原爆忌 核の脅威阻止へ不断の努力を

The Yomiuri Shimbun (Aug. 7, 2012)
Ceaseless efforts must be made to prevent nuclear threat
原爆忌 核の脅威阻止へ不断の努力を(8月6日付・読売社説)

Hiroshima and Nagasaki will mark the anniversary of their atomic bombing on Monday and Thursday, respectively. The nation should convey to the world the calamity of the attacks and make a fresh pledge for peace.

It has been 67 years since two atomic bombs were dropped on these two cities. Those who experienced the attacks are now quite old, with their average age nearing 80.

The Hiroshima city government this year started a project to recruit and train next-generation "kataribe," people who will speak about the reality of the bombings to others. The trainees will listen to the experiences of atomic bomb victims and study the historical background of the bombings and the current situation of nuclear weapons, among other things.

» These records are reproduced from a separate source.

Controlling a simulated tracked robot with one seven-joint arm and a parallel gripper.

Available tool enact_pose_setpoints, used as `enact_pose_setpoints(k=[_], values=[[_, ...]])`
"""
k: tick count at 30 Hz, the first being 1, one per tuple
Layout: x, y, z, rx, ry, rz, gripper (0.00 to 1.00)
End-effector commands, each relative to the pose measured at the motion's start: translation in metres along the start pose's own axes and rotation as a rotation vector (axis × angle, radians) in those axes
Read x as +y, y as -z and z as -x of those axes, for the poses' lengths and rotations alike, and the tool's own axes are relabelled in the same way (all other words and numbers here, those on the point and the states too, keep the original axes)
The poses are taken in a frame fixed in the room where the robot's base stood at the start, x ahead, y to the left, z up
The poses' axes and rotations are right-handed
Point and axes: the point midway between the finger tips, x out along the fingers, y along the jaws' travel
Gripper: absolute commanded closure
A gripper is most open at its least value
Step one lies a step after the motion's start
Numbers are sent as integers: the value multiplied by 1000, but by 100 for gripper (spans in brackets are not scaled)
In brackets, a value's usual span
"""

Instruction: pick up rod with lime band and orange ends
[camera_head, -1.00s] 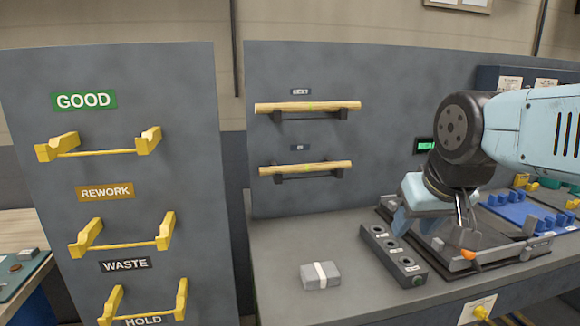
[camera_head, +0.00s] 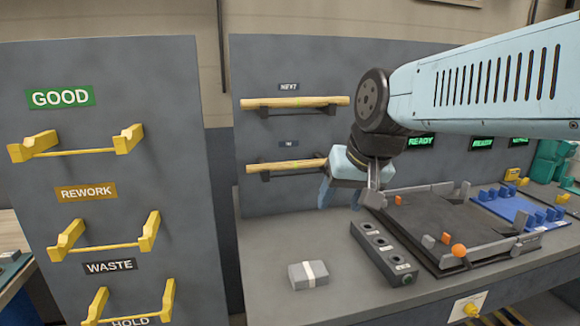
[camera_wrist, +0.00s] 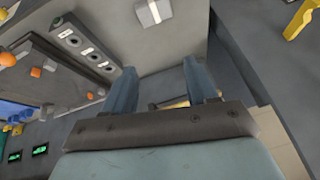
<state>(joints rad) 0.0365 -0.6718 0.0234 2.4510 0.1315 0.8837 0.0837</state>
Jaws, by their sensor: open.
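Two pale wooden rods rest on dark wall brackets in the head view: an upper rod (camera_head: 285,103) under the NEXT sign and a lower rod (camera_head: 275,166) under the IN sign. Each shows a faint greenish mark near its middle; orange ends are not clear on either. The lower rod's right end meets my gripper's outline in the picture. My gripper (camera_head: 340,198) is open, pointing down near that end, apart from the wall by an amount I cannot judge. In the wrist view my gripper (camera_wrist: 160,75) has nothing between its fingertips; a small yellowish piece shows near their bases.
A grey block with a white strip (camera_head: 308,274) lies on the bench. A dark button box (camera_head: 383,252) and a fixture with orange parts (camera_head: 440,228) stand to the right. Yellow GOOD, REWORK and WASTE holders (camera_head: 75,150) project from the left panel.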

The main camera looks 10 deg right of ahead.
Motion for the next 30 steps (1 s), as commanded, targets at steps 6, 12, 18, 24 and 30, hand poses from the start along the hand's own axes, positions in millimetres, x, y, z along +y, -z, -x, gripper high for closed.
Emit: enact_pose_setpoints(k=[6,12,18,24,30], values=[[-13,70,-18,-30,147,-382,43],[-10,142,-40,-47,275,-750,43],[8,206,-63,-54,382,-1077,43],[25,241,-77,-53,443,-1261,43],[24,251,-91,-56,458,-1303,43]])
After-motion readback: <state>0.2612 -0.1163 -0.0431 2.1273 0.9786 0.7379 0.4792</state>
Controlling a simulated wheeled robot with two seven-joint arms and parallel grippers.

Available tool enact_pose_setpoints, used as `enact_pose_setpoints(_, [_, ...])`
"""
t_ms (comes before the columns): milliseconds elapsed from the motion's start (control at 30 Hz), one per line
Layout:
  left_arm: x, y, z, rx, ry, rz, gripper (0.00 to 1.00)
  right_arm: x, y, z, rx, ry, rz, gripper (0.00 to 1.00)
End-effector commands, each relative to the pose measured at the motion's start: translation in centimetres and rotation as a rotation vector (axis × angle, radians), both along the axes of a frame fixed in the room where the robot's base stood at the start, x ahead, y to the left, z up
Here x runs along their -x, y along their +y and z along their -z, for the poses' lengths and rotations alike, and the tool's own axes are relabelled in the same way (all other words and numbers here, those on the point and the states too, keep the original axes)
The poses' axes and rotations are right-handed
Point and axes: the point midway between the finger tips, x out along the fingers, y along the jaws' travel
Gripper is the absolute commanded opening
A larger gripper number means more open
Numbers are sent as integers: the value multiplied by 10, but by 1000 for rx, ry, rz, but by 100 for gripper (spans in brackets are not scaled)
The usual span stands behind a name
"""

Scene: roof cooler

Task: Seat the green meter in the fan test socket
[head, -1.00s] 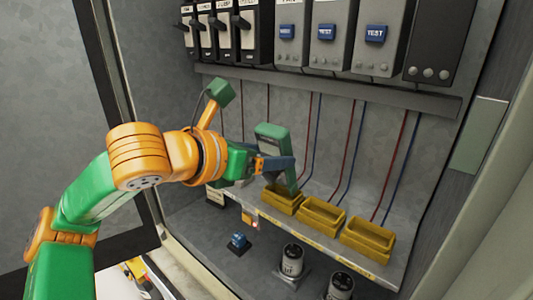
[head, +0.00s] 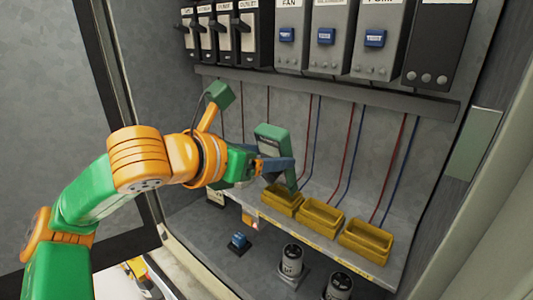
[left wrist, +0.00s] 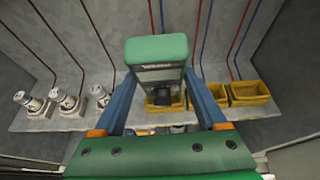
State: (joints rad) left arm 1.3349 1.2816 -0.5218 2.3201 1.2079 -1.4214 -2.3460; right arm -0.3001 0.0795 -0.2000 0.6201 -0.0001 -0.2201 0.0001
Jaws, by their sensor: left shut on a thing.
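The green meter (head: 271,140) is upright but tilted, held by my left gripper (head: 277,164), which is shut on it. It also shows in the left wrist view (left wrist: 157,50) between the two blue fingers. The meter's lower end is at the leftmost yellow socket (head: 281,200), on the shelf below the FAN module (head: 288,35). That socket shows partly behind the meter in the left wrist view (left wrist: 176,104). I cannot tell whether the lower end is inside the socket or just above it. My right gripper is not in view.
Two more yellow sockets (head: 321,216) (head: 366,240) stand to the right on the same shelf (head: 300,222). Red and blue wires run down the back wall. Switches and blue TEST buttons (head: 326,37) are above. Black-and-silver cylinders (head: 291,260) stand below the shelf.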

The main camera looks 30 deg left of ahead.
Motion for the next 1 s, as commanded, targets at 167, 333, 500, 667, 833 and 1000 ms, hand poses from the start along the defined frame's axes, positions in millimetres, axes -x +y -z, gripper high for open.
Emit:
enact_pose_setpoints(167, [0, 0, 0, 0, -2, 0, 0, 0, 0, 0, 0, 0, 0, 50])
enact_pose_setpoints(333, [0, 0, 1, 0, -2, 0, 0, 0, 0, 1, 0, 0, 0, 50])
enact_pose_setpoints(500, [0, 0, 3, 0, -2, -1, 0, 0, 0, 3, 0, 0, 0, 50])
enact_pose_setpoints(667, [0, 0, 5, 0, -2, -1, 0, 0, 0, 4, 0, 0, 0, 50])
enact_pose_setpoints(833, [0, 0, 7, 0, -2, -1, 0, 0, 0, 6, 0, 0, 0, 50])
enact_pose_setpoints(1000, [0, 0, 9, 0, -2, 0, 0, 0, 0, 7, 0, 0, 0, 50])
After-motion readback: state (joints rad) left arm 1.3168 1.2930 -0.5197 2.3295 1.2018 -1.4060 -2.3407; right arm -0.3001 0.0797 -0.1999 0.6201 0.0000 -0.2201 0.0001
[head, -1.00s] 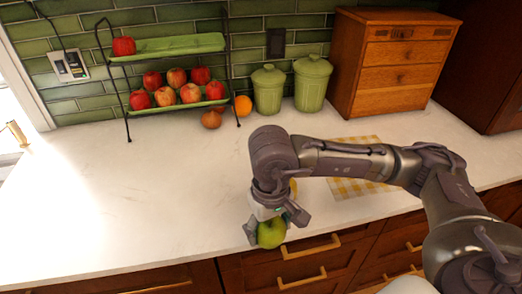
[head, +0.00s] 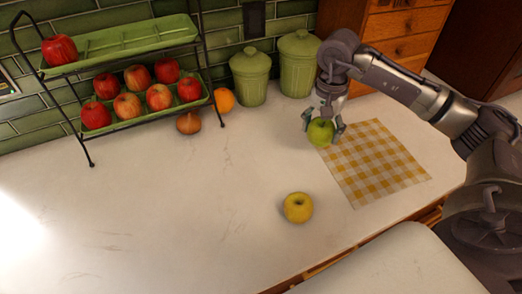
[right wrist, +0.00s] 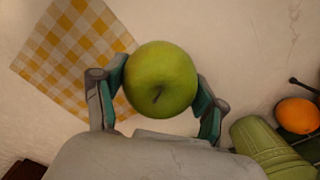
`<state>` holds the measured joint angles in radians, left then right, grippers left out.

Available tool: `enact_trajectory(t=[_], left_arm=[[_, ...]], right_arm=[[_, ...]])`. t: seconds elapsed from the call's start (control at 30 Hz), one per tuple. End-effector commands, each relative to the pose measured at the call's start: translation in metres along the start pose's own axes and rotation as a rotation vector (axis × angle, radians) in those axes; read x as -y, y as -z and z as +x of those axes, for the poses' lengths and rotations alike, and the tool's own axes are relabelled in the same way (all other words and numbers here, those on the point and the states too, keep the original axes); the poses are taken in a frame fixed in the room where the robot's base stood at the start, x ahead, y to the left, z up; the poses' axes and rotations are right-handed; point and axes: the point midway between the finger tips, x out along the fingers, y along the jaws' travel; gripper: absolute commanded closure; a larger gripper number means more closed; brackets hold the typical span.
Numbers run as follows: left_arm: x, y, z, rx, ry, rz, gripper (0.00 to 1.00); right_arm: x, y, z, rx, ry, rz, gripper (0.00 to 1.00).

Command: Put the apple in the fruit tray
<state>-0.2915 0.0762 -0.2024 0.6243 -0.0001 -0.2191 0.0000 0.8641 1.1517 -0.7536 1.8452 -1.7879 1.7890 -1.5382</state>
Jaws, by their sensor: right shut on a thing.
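A green apple (head: 320,132) is held between the fingers of my right gripper (head: 323,126), near the far left corner of the checked cloth. In the right wrist view the green apple (right wrist: 161,79) sits between both fingers. A yellow apple (head: 298,207) lies on the counter nearer to me. The fruit tray is a two-tier black wire stand with green trays; its upper tray (head: 130,42) holds one red apple (head: 59,49) at the left, and its lower tray (head: 135,118) holds several red apples. My left gripper is not in view.
An orange (head: 224,100) and an onion-like brown item (head: 188,123) lie by the stand. A yellow checked cloth (head: 375,165) lies flat. The counter's left and middle are clear.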

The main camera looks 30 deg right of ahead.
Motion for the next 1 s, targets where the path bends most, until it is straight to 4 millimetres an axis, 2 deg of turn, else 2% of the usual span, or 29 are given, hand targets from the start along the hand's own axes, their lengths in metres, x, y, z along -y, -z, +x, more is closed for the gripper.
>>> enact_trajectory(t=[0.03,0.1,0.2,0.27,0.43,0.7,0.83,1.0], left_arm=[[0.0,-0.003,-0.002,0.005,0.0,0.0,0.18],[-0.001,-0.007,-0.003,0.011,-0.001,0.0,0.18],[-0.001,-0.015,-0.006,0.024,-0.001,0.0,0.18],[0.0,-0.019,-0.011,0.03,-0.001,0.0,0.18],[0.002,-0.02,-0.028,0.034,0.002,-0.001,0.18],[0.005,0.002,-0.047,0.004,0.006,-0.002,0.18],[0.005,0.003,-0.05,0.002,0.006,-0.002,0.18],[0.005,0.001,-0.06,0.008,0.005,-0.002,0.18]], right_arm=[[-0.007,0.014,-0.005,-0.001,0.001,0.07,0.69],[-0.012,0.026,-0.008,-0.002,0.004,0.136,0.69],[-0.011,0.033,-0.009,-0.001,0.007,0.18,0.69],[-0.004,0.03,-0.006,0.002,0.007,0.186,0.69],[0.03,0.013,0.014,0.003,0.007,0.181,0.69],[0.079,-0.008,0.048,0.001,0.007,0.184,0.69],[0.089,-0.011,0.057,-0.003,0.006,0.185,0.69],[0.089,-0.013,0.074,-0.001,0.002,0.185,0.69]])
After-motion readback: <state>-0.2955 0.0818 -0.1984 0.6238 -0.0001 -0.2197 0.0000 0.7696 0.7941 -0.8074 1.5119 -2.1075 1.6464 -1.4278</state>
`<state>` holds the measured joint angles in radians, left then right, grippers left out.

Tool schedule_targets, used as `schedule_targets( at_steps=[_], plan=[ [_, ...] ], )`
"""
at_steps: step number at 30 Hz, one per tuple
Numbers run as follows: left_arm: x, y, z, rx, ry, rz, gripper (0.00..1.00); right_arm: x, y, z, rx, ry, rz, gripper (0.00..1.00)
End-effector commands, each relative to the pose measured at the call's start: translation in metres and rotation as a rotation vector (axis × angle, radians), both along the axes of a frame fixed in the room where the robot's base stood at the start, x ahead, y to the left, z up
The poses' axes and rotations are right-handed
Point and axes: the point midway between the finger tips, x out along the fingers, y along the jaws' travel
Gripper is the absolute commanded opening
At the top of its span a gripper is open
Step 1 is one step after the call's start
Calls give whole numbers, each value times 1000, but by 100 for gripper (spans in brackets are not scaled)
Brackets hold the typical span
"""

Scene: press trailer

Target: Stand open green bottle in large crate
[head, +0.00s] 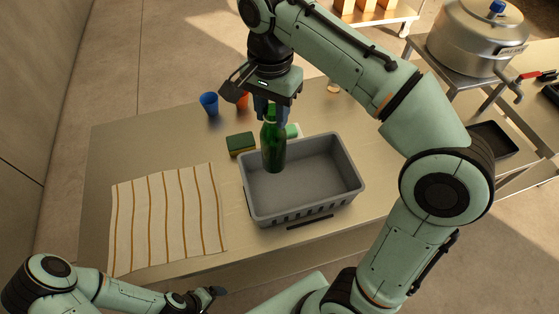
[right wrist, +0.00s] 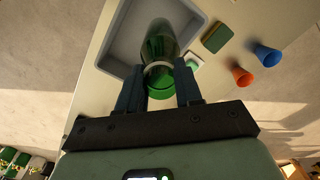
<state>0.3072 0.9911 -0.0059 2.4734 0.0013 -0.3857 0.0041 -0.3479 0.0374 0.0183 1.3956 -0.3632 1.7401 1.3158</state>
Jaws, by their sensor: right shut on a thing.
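The green bottle (head: 273,150) is upright in my right gripper (head: 271,112), which is shut on its upper part. The bottle also shows between the fingers in the right wrist view (right wrist: 158,45). Its lower end appears over the back left part of the large grey crate (head: 347,197); I cannot tell whether it touches the crate floor. The crate looks otherwise empty, and part of it shows in the right wrist view (right wrist: 121,51). My left gripper (head: 211,294) is low at the front edge, away from the crate, and its opening is unclear.
A green and yellow sponge (head: 241,144) and a small white and green item (head: 293,130) lie by the crate. A blue cup (head: 209,103) and an orange cup (head: 242,101) stand behind. A striped cloth (head: 168,217) covers the left table. A dark strip (head: 310,222) lies in front.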

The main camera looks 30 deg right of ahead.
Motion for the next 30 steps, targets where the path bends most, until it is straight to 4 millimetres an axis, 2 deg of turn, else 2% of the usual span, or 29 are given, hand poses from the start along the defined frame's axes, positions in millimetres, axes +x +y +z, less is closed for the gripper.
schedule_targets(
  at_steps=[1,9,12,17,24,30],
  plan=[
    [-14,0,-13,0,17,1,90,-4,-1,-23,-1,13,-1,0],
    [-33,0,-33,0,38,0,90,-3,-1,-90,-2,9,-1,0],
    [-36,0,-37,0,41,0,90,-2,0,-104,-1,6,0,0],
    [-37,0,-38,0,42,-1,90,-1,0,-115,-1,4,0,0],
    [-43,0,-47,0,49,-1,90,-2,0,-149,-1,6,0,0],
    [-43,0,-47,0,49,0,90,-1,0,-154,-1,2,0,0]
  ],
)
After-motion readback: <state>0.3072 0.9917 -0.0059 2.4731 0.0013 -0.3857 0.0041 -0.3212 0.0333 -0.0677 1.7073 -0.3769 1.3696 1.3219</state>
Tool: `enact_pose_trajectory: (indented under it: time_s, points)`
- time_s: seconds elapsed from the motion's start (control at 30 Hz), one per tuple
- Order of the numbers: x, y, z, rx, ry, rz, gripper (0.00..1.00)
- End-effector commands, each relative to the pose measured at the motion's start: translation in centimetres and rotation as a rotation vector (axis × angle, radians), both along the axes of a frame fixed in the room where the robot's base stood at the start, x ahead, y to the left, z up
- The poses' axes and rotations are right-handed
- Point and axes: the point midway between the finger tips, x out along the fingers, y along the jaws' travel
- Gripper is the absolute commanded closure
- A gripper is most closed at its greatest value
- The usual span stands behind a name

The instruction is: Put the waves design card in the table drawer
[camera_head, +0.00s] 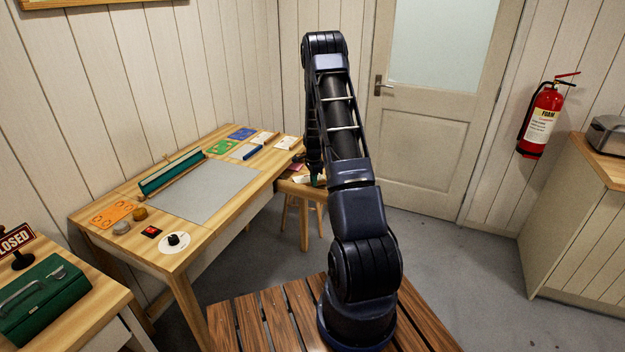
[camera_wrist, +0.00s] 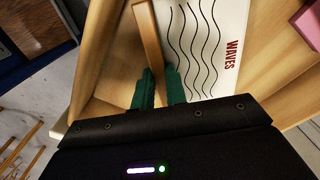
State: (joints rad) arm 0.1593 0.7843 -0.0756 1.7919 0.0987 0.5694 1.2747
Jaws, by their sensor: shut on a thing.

After finishing the training, they will be officially certified as successors to testify about the experience of the atomic bombing.

It is extremely important to steadily tell future generations about the tragedy of the days the bombings occurred and the ensuing years.


Still many nuclear weapons

U.S. President Barack Obama clearly stated three years ago that the United States has a moral responsibility to realize a "world without nuclear weapons." His speech gave hope to atomic bombing victims.

However, the circumstances surrounding nuclear weapons have by no means turned in a desirable direction.

In February last year, the new Strategic Arms Reduction Treaty took effect between the United States and Russia, but there are still about 19,000 nuclear warheads around the world. Further reduction of nuclear arms is necessary.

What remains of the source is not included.